隠岐島前一宮「焼火神社」の松浦宮司にインタビュー

手順3の生徒の発表では、「相違点として、歴史の中では国の政策で強制的に人が動くことも多かったが、現代では本人の意思で自由に動けるようになったと思う」という意見や、「ルネサンス期のフィレンツェと、現在の島前地域は、地域の魅力や新しいライフスタイルを求めてやってくるという点で、似ている」など各チームから様々な意見が飛び交いました。
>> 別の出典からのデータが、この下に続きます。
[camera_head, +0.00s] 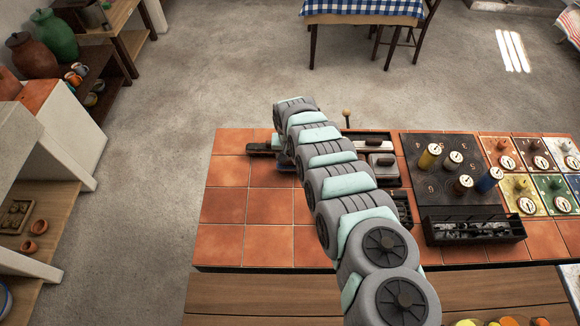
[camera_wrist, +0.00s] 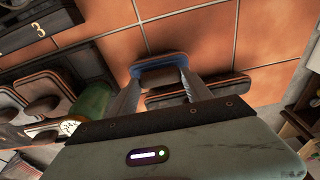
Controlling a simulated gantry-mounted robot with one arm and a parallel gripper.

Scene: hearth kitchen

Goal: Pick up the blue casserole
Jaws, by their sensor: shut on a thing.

また全体を通じて、生徒からは純粋に「楽しかった」という反応があった一方で、「難しかった」という声も挙がりました。とくに出来事を漏れなく・重複なく分類することや、根拠を言葉にして論理的に理由を書くという部分で、苦労をしていたチームが多かった印象です。

生徒は苦労しながらも真剣そのもの

1つの答えがない課題に対して、粘り強く考える力をいかに伸ばしていくか、教科での学びにおいて、いかに地域課題探究の要素を組み込んでいくかなど、これからの島前での学びを考えるにあたって、手応えと課題が見えた2時間となったと中村先生の振り返りの言葉がありました。
また、久々に本校に戻って2年生の授業をした感想として、「他校と比較しても圧倒的に安心・安全に議論できる土壌がどのチームにもあり、それが集団として最も成長したところ」とお褒めの言葉もありました。

インタビューをされた大人たちも生徒に混じって発表。さすがの洞察力でした。

次の授業では、今回の内容も踏まえて「これからの島前地域の移住政策はどうあるべきか」についても、具体的に考えていく予定です。先生方、生徒の皆さん、お疲れ様でした!